E isto, de novo, pode dar-se de dois modos. - Primeiro, acrescentando a fraude à acusação, o que constitui a prevaricação. Pois, o vocábulo latino praevaricator (prevaricador) significa por assim dizer varicator, ou aquele que auxilia a parte adversa, traindo a sua. - Segundo, desistindo totalmente da acusação, o que é tergiversar; pois, quem desiste do que começou é comparado ao que por assim dizer volta as costas (tergum vertere).

DONDE A RESPOSTA À PRIMEIRA OBJEÇÃO. ­– Não devemos fazer nenhuma acusação senão do que estamos absolutamente certos e quando não houver lugar para a ignorância do fato. - Contudo, não calunia quem imputa um crime falso a outrem, mas só quem por malícia enuncia uma acusação falsa. Pois, acontece às vezes, por leviandade de ânimo, isto é, por crer muito facilmente no que ouviu, que alguém enuncie uma acusação; e isto é temeridade. Outras vezes, porém, pode ser levado por um erro justo a acusar. O que tudo deve ser discernido pela prudência do juiz, para não afirmar, que caluniou quem enunciou uma acusação falsa, por leviandade de ânimo ou por justo erro.

RESPOSTA À SEGUNDA. – Não prevarica quem esconde crimes verdadeiros; mas só quem esconde fraudulentamente aquilo a respeito do que formula a acusação, de conivência com o réu, dissimulando a força das suas próprias provas e propondo escusas sem valor.

RESPOSTA À TERCEIRA. – Tergiversar é desistir totalmente da acusação, depondo o ânimo de acusar, não de qualquer modo, mas, desordenadamente.
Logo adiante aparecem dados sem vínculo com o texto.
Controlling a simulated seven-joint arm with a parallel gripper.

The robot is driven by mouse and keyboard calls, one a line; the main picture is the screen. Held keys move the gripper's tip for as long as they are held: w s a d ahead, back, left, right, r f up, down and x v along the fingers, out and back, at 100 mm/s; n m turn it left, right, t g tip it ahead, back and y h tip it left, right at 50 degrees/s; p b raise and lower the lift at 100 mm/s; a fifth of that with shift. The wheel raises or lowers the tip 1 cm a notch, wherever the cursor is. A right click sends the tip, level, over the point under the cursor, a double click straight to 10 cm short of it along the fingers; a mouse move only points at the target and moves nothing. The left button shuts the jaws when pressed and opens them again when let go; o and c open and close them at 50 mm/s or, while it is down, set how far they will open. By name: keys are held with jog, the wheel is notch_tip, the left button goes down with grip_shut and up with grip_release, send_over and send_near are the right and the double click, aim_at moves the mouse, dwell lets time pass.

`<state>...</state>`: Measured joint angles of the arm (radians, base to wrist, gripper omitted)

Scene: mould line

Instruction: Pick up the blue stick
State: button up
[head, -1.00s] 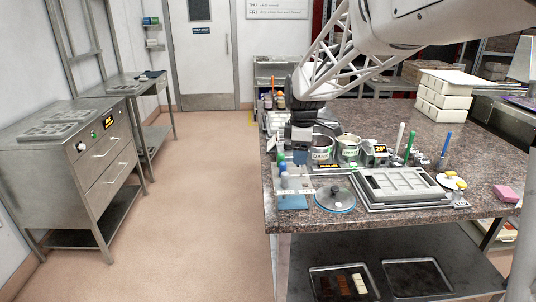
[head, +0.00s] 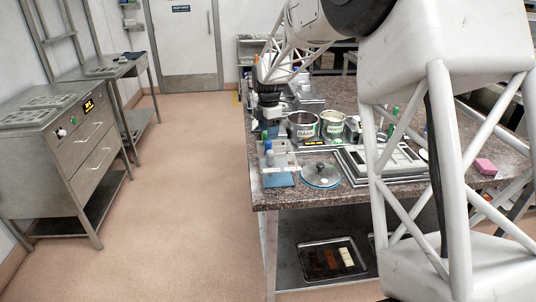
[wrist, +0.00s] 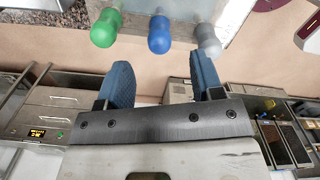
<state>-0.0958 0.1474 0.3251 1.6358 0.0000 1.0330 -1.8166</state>
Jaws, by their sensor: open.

Ora, pode alguém desistir da acusação ordenadamente e sem vício, de dois modos. De um modo, se no processo mesmo da acusação conhecer como falso o de que acusou, e se, por igual consentimento, acusador e réu se absolverem mutuamente. De outro modo, se o chefe, a quem pertence cuidar do bem comum, que é o que tem em mira acusação, anulá-la.